◆ **EXERCISE DESCRIPTION**
Only the lines from the one containing "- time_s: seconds" through the one containing "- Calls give" are wanted. Give them again exactly, both ends included.

◆ **THE RECORDS**
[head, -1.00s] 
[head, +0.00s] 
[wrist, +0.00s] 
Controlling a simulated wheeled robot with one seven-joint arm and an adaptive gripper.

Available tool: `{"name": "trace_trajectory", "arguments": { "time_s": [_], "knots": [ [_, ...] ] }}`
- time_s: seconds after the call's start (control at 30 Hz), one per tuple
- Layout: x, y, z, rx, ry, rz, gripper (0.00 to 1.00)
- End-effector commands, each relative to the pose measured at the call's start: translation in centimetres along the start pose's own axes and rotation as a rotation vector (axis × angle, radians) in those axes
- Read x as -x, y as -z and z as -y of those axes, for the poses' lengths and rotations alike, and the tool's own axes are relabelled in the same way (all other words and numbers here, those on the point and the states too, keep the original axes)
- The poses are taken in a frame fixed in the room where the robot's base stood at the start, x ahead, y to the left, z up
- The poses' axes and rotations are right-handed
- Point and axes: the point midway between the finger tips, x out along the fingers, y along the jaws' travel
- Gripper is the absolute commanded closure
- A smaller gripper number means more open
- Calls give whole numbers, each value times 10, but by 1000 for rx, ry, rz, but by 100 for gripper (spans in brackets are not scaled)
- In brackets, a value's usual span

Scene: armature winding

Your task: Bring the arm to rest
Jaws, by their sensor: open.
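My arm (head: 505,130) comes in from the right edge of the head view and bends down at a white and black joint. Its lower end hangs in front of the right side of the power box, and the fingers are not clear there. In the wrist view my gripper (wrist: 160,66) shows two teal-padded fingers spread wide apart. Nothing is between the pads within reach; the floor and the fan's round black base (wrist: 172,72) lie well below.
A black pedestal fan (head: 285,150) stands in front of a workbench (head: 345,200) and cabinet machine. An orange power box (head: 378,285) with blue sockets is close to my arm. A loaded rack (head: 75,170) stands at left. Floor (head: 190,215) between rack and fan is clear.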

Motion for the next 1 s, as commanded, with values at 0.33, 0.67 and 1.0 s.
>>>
--
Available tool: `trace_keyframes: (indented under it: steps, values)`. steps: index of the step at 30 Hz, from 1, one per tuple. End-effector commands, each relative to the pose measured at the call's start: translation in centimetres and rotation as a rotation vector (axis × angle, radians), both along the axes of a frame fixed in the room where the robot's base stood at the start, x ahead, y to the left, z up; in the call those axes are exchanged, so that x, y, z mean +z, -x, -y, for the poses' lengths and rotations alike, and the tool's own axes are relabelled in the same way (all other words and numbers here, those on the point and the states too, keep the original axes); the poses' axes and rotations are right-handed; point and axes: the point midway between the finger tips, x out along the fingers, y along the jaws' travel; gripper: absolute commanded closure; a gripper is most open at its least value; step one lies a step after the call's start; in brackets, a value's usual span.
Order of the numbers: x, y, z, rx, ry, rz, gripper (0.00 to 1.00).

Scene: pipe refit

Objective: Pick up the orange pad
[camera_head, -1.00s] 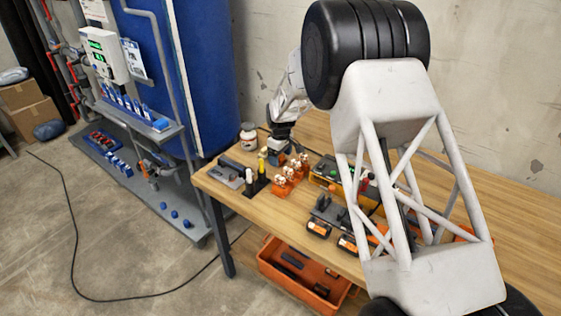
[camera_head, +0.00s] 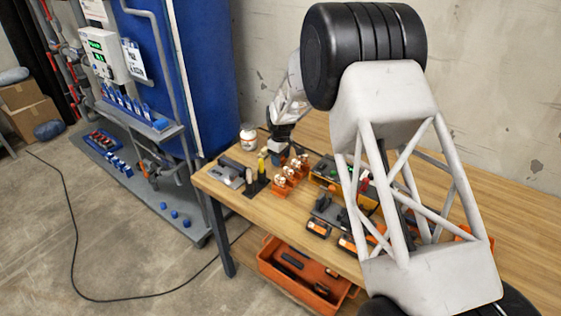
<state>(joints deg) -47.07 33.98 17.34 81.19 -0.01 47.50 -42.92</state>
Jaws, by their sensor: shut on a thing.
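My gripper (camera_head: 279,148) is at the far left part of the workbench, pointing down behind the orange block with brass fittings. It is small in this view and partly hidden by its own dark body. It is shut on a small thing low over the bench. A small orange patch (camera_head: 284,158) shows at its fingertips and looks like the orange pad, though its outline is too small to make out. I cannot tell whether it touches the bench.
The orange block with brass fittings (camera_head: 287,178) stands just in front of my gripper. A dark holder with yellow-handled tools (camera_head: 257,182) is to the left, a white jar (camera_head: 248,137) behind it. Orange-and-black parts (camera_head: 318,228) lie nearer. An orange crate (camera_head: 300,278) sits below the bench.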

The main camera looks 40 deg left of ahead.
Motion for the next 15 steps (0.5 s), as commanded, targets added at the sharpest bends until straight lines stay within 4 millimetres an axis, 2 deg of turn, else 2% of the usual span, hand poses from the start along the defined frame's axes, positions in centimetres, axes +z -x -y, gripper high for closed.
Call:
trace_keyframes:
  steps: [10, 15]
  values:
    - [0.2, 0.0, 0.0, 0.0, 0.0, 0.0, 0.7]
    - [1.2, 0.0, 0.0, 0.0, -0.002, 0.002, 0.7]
==
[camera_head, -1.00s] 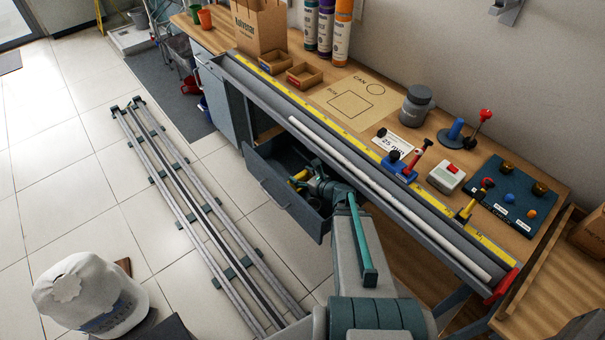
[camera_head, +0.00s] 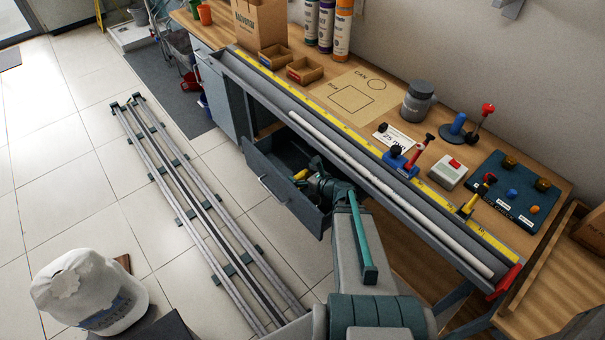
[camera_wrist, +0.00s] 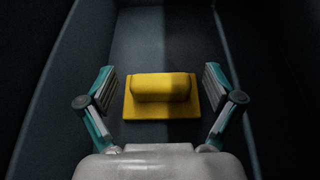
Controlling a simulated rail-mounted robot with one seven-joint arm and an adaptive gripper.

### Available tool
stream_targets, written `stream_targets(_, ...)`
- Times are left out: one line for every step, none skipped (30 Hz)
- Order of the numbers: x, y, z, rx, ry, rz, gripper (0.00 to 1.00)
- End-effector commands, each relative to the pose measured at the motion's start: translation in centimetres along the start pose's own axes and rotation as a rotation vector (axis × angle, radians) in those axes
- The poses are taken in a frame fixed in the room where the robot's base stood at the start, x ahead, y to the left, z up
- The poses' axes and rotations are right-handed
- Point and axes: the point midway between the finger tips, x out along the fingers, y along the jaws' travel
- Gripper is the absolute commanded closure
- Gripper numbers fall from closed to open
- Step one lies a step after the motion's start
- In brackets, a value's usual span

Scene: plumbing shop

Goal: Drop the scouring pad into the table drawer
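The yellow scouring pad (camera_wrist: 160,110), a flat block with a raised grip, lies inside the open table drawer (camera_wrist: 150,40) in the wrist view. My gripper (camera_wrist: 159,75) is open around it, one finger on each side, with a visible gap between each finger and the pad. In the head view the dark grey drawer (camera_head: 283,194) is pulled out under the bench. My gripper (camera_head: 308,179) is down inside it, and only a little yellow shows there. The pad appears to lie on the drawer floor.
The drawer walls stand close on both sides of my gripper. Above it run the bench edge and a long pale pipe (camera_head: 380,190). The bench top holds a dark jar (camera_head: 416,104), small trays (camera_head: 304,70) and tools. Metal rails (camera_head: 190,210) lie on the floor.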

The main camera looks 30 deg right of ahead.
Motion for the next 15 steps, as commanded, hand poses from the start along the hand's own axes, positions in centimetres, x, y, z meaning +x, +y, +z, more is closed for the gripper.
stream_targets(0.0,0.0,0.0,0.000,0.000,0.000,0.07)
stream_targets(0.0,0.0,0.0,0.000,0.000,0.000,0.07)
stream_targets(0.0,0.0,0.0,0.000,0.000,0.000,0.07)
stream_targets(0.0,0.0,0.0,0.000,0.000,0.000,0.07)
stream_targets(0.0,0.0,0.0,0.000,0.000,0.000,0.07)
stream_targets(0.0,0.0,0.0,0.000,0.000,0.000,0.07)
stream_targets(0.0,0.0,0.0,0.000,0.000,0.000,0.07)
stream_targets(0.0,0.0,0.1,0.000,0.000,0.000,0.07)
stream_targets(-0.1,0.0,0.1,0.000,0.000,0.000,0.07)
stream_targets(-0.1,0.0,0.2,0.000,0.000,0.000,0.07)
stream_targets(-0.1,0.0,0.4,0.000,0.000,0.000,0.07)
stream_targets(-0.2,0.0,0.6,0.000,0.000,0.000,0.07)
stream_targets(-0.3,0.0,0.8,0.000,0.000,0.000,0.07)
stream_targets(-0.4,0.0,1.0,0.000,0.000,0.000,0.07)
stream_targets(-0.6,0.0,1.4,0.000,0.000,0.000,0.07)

◆ **RESPONSE BELOW**
- time_s: seconds after the call's start (control at 30 Hz), one per tuple
- Layout: x, y, z, rx, ry, rz, gripper (0.00 to 1.00)
- End-effector commands, each relative to the pose measured at the call's start: translation in centimetres along the start pose's own axes and rotation as a rotation vector (axis × angle, radians) in those axes
- Read x as -x, y as -z and z as -y of those axes, for the poses' lengths and rotations alike, and the tool's own axes are relabelled in the same way (all other words and numbers here, those on the point and the states too, keep the original axes)
- The poses are taken in a frame fixed in the room where the robot's base stood at the start, x ahead, y to the left, z up
- The poses' axes and rotations are right-handed
- Point and axes: the point midway between the finger tips, x out along the fingers, y along the jaws' travel
- Gripper is the absolute commanded closure
- A smaller gripper number means more open
- Calls give whole numbers, each value times 10, but by 1000 for rx, ry, rz, but by 100 for gripper (spans in brackets are not scaled)

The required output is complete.